What is being asked: Pick out each line below containing "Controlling".

***** Data for the task *****

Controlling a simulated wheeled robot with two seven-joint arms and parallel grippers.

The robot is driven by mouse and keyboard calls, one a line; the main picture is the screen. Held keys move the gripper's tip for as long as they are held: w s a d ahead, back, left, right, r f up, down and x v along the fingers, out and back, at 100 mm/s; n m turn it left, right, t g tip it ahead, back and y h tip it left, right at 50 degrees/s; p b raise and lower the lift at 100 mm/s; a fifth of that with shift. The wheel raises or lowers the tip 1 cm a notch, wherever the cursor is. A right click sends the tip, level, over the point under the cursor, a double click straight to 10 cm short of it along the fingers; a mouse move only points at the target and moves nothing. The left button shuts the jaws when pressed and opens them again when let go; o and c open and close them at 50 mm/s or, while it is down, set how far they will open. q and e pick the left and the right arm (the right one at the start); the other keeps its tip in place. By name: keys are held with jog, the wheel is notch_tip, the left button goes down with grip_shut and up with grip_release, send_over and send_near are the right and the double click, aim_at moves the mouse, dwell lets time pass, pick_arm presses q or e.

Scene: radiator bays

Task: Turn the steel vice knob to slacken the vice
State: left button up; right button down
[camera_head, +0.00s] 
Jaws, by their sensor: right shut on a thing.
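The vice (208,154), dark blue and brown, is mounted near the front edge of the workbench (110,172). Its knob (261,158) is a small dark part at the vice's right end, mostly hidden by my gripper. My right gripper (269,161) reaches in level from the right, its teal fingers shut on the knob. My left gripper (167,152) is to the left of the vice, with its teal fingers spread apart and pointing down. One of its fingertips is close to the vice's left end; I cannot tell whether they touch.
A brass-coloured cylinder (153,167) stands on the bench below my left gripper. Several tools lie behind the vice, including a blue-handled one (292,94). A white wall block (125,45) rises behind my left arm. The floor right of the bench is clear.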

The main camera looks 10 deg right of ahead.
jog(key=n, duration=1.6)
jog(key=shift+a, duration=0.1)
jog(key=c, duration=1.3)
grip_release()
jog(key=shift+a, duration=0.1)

*****
***** Data for the task *****

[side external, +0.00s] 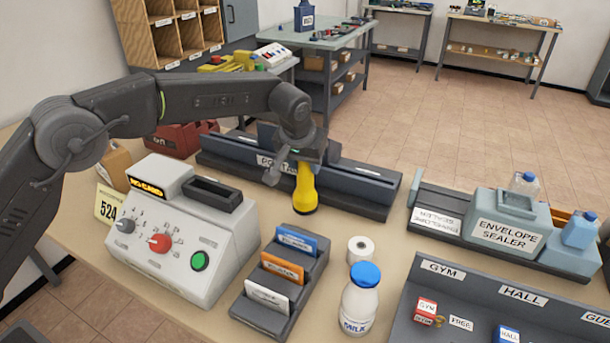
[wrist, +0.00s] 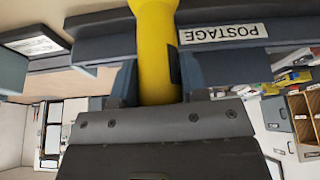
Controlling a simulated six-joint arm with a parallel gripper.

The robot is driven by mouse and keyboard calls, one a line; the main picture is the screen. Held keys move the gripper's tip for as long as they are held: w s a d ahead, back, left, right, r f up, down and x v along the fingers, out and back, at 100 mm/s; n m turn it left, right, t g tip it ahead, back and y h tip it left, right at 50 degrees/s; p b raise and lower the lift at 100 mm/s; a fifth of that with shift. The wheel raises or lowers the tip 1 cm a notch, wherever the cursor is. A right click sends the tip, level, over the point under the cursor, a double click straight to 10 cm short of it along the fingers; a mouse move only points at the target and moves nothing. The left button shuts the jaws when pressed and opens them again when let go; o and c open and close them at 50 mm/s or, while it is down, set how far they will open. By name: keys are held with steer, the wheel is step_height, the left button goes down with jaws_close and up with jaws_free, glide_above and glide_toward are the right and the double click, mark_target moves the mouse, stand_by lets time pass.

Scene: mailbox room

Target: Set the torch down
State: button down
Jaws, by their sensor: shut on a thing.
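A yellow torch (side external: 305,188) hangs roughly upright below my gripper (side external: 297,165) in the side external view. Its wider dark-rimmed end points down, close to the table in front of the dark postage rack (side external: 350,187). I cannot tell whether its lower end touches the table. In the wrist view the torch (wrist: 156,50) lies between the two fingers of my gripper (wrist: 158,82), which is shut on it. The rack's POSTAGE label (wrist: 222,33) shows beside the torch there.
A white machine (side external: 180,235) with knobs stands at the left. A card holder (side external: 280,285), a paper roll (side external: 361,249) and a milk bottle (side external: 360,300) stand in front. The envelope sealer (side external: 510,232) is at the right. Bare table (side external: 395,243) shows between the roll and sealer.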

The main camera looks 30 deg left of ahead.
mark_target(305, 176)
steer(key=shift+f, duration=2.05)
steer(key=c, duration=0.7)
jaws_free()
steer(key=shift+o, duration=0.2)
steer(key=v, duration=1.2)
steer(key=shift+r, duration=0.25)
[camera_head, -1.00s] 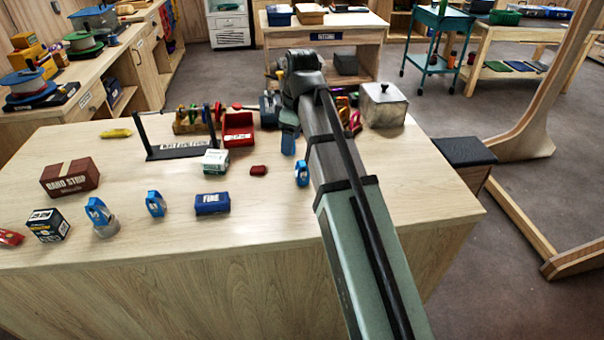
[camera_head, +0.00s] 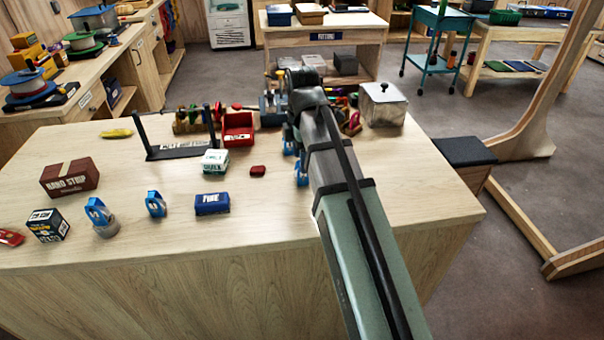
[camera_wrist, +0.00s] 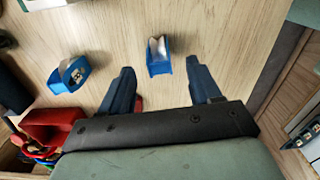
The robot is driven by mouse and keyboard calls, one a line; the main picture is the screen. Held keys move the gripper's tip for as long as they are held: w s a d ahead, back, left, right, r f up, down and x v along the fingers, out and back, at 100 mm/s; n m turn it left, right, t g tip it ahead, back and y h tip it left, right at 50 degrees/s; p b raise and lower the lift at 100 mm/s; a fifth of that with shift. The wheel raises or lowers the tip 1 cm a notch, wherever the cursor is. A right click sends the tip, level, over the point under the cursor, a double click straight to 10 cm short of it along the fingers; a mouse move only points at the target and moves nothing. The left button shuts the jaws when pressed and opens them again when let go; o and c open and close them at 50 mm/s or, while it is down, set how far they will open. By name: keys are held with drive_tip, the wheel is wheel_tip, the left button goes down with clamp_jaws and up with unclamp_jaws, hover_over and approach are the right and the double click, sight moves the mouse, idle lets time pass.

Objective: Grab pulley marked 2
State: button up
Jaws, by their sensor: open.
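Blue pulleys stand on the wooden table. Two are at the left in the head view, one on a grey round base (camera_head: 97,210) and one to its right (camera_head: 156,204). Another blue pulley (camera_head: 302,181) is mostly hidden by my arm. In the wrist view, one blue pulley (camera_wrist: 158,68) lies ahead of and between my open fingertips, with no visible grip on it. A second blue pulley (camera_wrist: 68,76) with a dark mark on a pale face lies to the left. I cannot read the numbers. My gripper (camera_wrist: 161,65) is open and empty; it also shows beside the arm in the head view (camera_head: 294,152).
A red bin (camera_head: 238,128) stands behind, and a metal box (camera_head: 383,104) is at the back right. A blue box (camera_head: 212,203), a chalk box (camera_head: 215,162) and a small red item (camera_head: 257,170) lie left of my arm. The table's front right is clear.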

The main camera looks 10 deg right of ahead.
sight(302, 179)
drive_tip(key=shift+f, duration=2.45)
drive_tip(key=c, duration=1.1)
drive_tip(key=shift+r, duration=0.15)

*****

Completed task:
Controlling a simulated wheeled robot with two seven-joint arms and parallel grippers.
Controlling a simulated six-joint arm with a parallel gripper.

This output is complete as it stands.